I caught up with my friend Panda on Wednesday night. I suggested three different options for dinner and he chose Thanon Khao San for Thai.
I had such a good time with great conversation and a shared bottle of wine. He’s a sharp dresser, that one. Panda and I used to work at the same company and before I got to know him, I used to admire his style from afar. I really try to keep in contact with people after I’ve left a workplace. It’s nice to think that you’ll stay friends but people do drift apart and I don’t have much patience for shallow and fleeting interactions. Often the relationships you have reflect the effort you put in.


Thanon Khao San has a casual street food feel. There’s the sign outside which seems (though probably isn’t) ripped from a real street in Thailand and deliberately rustic decor. When it first opened, a tuktuk was located out front which seems to have since disappeared and there’s a permanent stall selling Thai sweet snacks just inside Thanon Khao San’s doorway. The backpacker hostel located next door only amplifies the tourist beat feel. Not in a really bad way; it doesn’t feel like we’re in Sydney.

Khao San is a Bangkok street that was described in Alex Garland’s novel The Beach as being ‘the centre of the backpacking universe’ so suddenly the vibe all makes sense. Has anyone seen the film? I’m always wary of seeing films based on books I’ve read for fear of being disappointed.



Panda and I were so deep in conversation that I didn’t take a lot of pictures of the food that came out quickly. It was pretty dark too and I only had my iPhone with me so please forgive the substandard snaps.

The cocktail list is extensive but seems very touristy. At $9.50 for most cocktails, I though they’d most likely be watered down too. Much better to bring your own wine instead so Panda quickly scooted off to the local bottle shop after we’d ordered.

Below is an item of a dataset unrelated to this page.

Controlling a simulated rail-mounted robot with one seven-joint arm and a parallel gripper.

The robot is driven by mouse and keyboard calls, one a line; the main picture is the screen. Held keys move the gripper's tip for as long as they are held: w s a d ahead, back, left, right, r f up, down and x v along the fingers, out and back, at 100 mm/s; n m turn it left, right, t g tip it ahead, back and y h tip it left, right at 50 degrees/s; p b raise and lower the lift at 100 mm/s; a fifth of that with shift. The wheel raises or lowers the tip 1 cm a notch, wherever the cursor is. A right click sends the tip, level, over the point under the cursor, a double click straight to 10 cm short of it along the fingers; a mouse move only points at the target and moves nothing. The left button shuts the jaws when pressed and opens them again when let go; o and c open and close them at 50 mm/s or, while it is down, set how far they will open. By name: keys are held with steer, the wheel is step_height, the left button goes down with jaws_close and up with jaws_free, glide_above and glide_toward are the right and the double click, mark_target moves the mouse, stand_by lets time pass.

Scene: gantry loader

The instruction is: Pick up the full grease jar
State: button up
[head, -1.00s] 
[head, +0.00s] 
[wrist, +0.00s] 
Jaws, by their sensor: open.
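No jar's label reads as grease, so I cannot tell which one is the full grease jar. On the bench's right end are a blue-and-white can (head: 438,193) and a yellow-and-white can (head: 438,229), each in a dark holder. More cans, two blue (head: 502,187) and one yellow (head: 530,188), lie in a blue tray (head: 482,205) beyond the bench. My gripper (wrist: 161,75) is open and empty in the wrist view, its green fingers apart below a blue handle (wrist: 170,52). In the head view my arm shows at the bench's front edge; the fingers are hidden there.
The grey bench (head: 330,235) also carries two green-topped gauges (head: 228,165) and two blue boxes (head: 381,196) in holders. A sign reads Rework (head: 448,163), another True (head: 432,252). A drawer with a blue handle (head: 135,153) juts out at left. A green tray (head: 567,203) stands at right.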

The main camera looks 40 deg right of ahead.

We had seafood salad that had plenty of prawns, mussels and squid, but was lacking in heat and flavour. The squid in particular was tough. But our crispy pork belly with chilli and basil was delicious, as was our barbeque chicken with tamarind dipping sauce. Our rice didn’t seem fresh though and had a stodginess that comes from being scraped from the bottom of the rice cooker.


For dessert, Panda suggested sharing a selection of Thai sweets from the front. I chose a brown sugar sticky rice which was packed with complex flavours. I think it was probably made with palm sugar and was utterly delicious. We also sampled the coconut pancake, taro and coconut pudding and coconut and sago pudding.

The sweet selection is fun and although you can buy similar sweets at the nearby grocery stores, Thanon Khao San is open until late and you can do a pick-and-mix style selection which is always fun.

Thanon Khao San is a solid choice for some Thai street style food, particularly if you get late night munchies on Thursday, Friday or Saturday nights when they’re open until 3am. I really wish Sydney had better late night supper options in general.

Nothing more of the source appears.